Mais de ce que, selon nos adversaires, il y aurait eu quelque chose en dehors du Plerum, qui aurait été cause productrice de leur divinité suprême, il est inévitable, ou que le Plerum contînt ce quelque chose en dehors de lui, ou fût contenu par lui ; car autrement le Plerum, et ce quelque chose en dehors de lui, seront distincts et séparés par un immense intervalle l’un de l’autre. Mais s’ils sont obligés de nous accorder ce point, ils admettent nécessairement l’existence d’une essence tierce, qui servira à séparer, par un intervalle immense, le Plerum de ce quelque chose qui est en dehors de lui : dès lors, cette puissance tierce circonscrit et enveloppe les deux autres ; elle sera donc plus grande que le Plerum et que ce qui est en dehors du Plerum, comme les contenant l’un et l’autre : ainsi les hypothèses de ce genre se multiplieront à l’infini. En effet, si cette puissance tierce commence par en haut, elle finira par en bas, et elle sera également terminée par ses côtés ; et ainsi, il lui manquera toujours quelque chose. Ainsi, en ce qui concerne Dieu, l’esprit de nos adversaires ne peut s’arrêter à rien ; cherchant de tous côtés ce qui n’est pas, sans pouvoir trouver ce qui est réellement, c’est-à-dire un Dieu véritable.
J’attaquerai, par le même argument, le système des marcionites. Leurs deux dieux seront de même séparés par un intervalle immense, et ce même intervalle les termine et les circonscrit. Car il faut admettre nécessairement que si plusieurs dieux sont séparés de tous les côtés, ils ont chacun un endroit par où ils finissent et un endroit par où ils commencent : ainsi, de ce qu’ils disent qu’il y a quelque chose qui serait au-dessus du Créateur souverain de toutes choses, on pourra en faire un argument contre eux, et on aura le droit de supposer un autre Plerum au-dessus du Plerum, un troisième ensuite au-dessus de celui-ci ; enfin un Bythus par-dessus leur Bythus, et entasser ainsi les puissances les unes sur les autres, de tous côtés : ainsi, les suppositions se multiplieraient à l’infini, l’esprit ne pourrait s’arrêter à quoi que ce soit, et il faudra nous perdre avec eux dans un océan de dieux et de mondes.

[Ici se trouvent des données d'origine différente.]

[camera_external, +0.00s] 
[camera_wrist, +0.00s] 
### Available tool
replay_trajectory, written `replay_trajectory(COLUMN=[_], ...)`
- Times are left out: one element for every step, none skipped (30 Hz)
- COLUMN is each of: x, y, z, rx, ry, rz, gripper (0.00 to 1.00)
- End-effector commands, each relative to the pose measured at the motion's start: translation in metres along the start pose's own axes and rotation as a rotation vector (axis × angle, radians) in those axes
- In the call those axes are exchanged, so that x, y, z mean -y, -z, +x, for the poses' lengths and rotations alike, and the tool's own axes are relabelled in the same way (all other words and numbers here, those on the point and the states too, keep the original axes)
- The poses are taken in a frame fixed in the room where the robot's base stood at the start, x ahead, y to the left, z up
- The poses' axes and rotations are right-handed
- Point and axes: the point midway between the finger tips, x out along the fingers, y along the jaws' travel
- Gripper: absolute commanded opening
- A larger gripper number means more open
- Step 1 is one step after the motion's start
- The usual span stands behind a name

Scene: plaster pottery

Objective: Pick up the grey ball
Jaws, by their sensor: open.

Dans ce ridicule système, chaque dieu vit content de son petit empire et ne se mêle pas de ce qui se passe chez ses voisins ; à moins toutefois qu’il ne devienne injuste ou avare, et qu’il ne sache pas conserver sa dignité de Dieu ; ce qui pourrait fort bien arriver. Ainsi chaque créature glorifierait son créateur, qui se suffirait à lui-même et ne se mêlerait en rien des affaires des autres ; cependant, s’il se conduisait mal, il serait convenable qu’il fût jugé par tous les autres dieux et condamné à un châtiment sévère. Car il faut de deux choses l’une : ou qu’il y ait un seul Dieu, qui contient en lui l’universalité des êtres, qui a créé tout ce qui existe dans la plénitude de sa volonté et de sa puissance, ou bien qu’il y ait plusieurs créateurs et plusieurs dieux dont l’empire et la puissance de chacun auraient pour limites et pour bornes l’empire et la puissance du dieu le plus voisin de lui, et qu’ensuite tous ces dieux soient contenus et circonscrits par un autre dieu plus grand qu’eux tous ; mais alors aucun de ces petits dieux ne sera Dieu. Car chacun sera fort peu de chose, comparé à l’ensemble des autres dieux, ses collègues ; et il ne pourra donc pas être regardé comme possédant la toute-puissance. On voit donc que ce système aboutit nécessairement, et pour toute conclusion, à une impiété et à un blasphème.